Problem statement: Each entry below is to be printed verbatim.

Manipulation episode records
>>>>

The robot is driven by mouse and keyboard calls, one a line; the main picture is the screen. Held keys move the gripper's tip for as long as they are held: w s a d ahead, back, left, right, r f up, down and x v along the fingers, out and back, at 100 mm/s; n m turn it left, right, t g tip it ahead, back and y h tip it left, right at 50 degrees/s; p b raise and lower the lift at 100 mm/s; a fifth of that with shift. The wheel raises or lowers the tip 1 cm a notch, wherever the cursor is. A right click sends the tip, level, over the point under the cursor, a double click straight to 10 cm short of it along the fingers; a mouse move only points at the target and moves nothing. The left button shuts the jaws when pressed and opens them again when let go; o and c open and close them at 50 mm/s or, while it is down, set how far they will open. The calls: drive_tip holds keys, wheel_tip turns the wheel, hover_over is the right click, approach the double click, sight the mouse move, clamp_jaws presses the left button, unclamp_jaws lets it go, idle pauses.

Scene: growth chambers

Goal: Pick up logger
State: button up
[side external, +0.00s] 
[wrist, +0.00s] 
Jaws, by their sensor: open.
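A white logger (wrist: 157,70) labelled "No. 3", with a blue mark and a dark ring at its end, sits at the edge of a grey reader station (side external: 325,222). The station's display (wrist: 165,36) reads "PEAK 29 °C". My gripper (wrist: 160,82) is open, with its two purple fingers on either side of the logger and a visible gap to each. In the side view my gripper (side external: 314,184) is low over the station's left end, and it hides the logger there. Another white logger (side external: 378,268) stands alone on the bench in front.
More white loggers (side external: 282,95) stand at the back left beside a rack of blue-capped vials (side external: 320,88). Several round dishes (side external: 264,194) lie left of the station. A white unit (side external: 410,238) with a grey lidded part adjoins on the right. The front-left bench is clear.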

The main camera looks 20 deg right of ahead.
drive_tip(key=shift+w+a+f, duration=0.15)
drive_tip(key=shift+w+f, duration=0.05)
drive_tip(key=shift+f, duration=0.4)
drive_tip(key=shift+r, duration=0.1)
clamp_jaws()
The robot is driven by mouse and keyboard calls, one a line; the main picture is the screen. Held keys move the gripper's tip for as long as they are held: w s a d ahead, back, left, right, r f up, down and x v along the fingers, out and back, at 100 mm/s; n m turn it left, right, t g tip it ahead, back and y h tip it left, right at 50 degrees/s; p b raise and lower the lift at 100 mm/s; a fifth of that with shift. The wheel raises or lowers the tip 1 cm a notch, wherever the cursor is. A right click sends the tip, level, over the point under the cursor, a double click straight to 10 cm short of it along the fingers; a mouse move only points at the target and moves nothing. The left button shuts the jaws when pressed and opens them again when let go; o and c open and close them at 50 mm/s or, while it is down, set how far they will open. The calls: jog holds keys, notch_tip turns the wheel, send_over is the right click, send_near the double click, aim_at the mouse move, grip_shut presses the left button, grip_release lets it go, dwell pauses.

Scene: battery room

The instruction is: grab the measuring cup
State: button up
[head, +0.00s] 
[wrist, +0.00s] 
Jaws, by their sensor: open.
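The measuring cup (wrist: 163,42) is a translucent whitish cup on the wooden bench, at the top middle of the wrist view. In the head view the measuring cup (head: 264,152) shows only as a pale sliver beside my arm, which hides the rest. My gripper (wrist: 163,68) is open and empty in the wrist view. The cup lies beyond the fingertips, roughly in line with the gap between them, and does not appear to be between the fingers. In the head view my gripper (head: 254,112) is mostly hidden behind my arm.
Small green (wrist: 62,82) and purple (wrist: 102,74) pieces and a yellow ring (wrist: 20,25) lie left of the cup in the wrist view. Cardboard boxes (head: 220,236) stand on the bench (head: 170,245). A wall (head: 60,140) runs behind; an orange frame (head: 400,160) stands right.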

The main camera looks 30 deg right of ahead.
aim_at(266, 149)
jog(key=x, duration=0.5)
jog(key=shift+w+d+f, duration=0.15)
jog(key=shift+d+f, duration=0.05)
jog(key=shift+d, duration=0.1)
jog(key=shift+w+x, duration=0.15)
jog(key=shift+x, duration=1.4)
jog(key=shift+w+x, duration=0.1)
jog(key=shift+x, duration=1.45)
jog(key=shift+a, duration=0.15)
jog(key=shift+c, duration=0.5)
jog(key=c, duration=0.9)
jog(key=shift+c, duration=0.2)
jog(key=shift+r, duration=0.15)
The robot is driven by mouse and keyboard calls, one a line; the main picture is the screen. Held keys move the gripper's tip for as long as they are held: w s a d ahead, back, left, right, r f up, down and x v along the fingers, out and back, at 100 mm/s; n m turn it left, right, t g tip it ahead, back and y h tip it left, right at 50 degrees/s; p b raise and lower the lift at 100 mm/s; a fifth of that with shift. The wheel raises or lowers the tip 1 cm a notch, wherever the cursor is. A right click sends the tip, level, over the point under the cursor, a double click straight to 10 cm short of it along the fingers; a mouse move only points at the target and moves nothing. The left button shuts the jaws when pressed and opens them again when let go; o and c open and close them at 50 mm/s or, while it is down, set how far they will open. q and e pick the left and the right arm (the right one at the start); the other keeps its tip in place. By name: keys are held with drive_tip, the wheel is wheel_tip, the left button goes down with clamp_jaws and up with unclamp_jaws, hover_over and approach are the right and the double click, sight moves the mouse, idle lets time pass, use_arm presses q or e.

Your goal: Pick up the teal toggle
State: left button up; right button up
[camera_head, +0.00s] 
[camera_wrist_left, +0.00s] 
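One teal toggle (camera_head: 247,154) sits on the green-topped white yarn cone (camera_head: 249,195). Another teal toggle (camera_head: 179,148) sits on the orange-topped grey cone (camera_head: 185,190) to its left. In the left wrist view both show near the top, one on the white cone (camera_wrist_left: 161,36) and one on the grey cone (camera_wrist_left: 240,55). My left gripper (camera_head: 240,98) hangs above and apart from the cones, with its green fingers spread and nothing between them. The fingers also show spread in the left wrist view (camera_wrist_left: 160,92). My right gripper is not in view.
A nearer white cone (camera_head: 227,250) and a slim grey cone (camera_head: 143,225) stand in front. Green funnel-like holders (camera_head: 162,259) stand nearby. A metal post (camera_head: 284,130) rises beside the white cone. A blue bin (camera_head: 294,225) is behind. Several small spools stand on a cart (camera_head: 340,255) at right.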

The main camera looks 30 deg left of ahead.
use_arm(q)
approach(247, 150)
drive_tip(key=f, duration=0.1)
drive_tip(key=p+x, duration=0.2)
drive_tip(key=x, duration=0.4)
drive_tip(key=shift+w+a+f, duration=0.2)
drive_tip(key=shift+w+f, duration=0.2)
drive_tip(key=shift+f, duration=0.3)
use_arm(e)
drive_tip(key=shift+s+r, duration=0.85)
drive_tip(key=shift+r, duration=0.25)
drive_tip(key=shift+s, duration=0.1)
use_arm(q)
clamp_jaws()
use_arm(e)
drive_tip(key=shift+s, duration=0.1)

<<<<

Task response:
The robot is driven by mouse and keyboard calls, one a line; the main picture is the screen. Held keys move the gripper's tip for as long as they are held: w s a d ahead, back, left, right, r f up, down and x v along the fingers, out and back, at 100 mm/s; n m turn it left, right, t g tip it ahead, back and y h tip it left, right at 50 degrees/s; p b raise and lower the lift at 100 mm/s; a fifth of that with shift. The wheel raises or lowers the tip 1 cm a notch, wherever the cursor is. A right click sends the tip, level, over the point under the cursor, a double click straight to 10 cm short of it along the fingers; a mouse move only points at the target and moves nothing. The left button shuts the jaws when pressed and opens them again when let go; o and c open and close them at 50 mm/s or, while it is down, set how far they will open. The calls: drive_tip holds keys, wheel_tip turns the wheel, hover_over is the right click, approach the double click, sight the mouse move, clamp_jaws presses the left button, unclamp_jaws lets it go, idle pauses.

Scene: growth chambers

Goal: Pick up logger
State: button up
[side external, +0.00s] 
[wrist, +0.00s] 
Jaws, by their sensor: open.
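A white logger (wrist: 157,70) labelled "No. 3", with a blue mark and a dark ring at its end, sits at the edge of a grey reader station (side external: 325,222). The station's display (wrist: 165,36) reads "PEAK 29 °C". My gripper (wrist: 160,82) is open, with its two purple fingers on either side of the logger and a visible gap to each. In the side view my gripper (side external: 314,184) is low over the station's left end, and it hides the logger there. Another white logger (side external: 378,268) stands alone on the bench in front.
More white loggers (side external: 282,95) stand at the back left beside a rack of blue-capped vials (side external: 320,88). Several round dishes (side external: 264,194) lie left of the station. A white unit (side external: 410,238) with a grey lidded part adjoins on the right. The front-left bench is clear.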

The main camera looks 20 deg right of ahead.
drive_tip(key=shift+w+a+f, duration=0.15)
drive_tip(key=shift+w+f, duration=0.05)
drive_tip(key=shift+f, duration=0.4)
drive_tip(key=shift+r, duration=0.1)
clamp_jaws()
The robot is driven by mouse and keyboard calls, one a line; the main picture is the screen. Held keys move the gripper's tip for as long as they are held: w s a d ahead, back, left, right, r f up, down and x v along the fingers, out and back, at 100 mm/s; n m turn it left, right, t g tip it ahead, back and y h tip it left, right at 50 degrees/s; p b raise and lower the lift at 100 mm/s; a fifth of that with shift. The wheel raises or lowers the tip 1 cm a notch, wherever the cursor is. A right click sends the tip, level, over the point under the cursor, a double click straight to 10 cm short of it along the fingers; a mouse move only points at the target and moves nothing. The left button shuts the jaws when pressed and opens them again when let go; o and c open and close them at 50 mm/s or, while it is down, set how far they will open. The calls: jog holds keys, notch_tip turns the wheel, send_over is the right click, send_near the double click, aim_at the mouse move, grip_shut presses the left button, grip_release lets it go, dwell pauses.

Scene: battery room

The instruction is: grab the measuring cup
State: button up
[head, +0.00s] 
[wrist, +0.00s] 
Jaws, by their sensor: open.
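The measuring cup (wrist: 163,42) is a translucent whitish cup on the wooden bench, at the top middle of the wrist view. In the head view the measuring cup (head: 264,152) shows only as a pale sliver beside my arm, which hides the rest. My gripper (wrist: 163,68) is open and empty in the wrist view. The cup lies beyond the fingertips, roughly in line with the gap between them, and does not appear to be between the fingers. In the head view my gripper (head: 254,112) is mostly hidden behind my arm.
Small green (wrist: 62,82) and purple (wrist: 102,74) pieces and a yellow ring (wrist: 20,25) lie left of the cup in the wrist view. Cardboard boxes (head: 220,236) stand on the bench (head: 170,245). A wall (head: 60,140) runs behind; an orange frame (head: 400,160) stands right.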

The main camera looks 30 deg right of ahead.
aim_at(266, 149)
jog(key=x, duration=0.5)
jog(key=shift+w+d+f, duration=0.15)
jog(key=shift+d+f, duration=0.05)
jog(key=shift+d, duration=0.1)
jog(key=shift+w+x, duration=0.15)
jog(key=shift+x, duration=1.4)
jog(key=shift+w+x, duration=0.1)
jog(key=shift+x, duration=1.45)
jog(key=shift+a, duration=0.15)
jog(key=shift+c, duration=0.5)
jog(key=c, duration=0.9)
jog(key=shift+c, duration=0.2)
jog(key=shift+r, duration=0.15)
The robot is driven by mouse and keyboard calls, one a line; the main picture is the screen. Held keys move the gripper's tip for as long as they are held: w s a d ahead, back, left, right, r f up, down and x v along the fingers, out and back, at 100 mm/s; n m turn it left, right, t g tip it ahead, back and y h tip it left, right at 50 degrees/s; p b raise and lower the lift at 100 mm/s; a fifth of that with shift. The wheel raises or lowers the tip 1 cm a notch, wherever the cursor is. A right click sends the tip, level, over the point under the cursor, a double click straight to 10 cm short of it along the fingers; a mouse move only points at the target and moves nothing. The left button shuts the jaws when pressed and opens them again when let go; o and c open and close them at 50 mm/s or, while it is down, set how far they will open. q and e pick the left and the right arm (the right one at the start); the other keeps its tip in place. By name: keys are held with drive_tip, the wheel is wheel_tip, the left button goes down with clamp_jaws and up with unclamp_jaws, hover_over and approach are the right and the double click, sight moves the mouse, idle lets time pass, use_arm presses q or e.

Your goal: Pick up the teal toggle
State: left button up; right button up
[camera_head, +0.00s] 
[camera_wrist_left, +0.00s] 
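One teal toggle (camera_head: 247,154) sits on the green-topped white yarn cone (camera_head: 249,195). Another teal toggle (camera_head: 179,148) sits on the orange-topped grey cone (camera_head: 185,190) to its left. In the left wrist view both show near the top, one on the white cone (camera_wrist_left: 161,36) and one on the grey cone (camera_wrist_left: 240,55). My left gripper (camera_head: 240,98) hangs above and apart from the cones, with its green fingers spread and nothing between them. The fingers also show spread in the left wrist view (camera_wrist_left: 160,92). My right gripper is not in view.
A nearer white cone (camera_head: 227,250) and a slim grey cone (camera_head: 143,225) stand in front. Green funnel-like holders (camera_head: 162,259) stand nearby. A metal post (camera_head: 284,130) rises beside the white cone. A blue bin (camera_head: 294,225) is behind. Several small spools stand on a cart (camera_head: 340,255) at right.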

The main camera looks 30 deg left of ahead.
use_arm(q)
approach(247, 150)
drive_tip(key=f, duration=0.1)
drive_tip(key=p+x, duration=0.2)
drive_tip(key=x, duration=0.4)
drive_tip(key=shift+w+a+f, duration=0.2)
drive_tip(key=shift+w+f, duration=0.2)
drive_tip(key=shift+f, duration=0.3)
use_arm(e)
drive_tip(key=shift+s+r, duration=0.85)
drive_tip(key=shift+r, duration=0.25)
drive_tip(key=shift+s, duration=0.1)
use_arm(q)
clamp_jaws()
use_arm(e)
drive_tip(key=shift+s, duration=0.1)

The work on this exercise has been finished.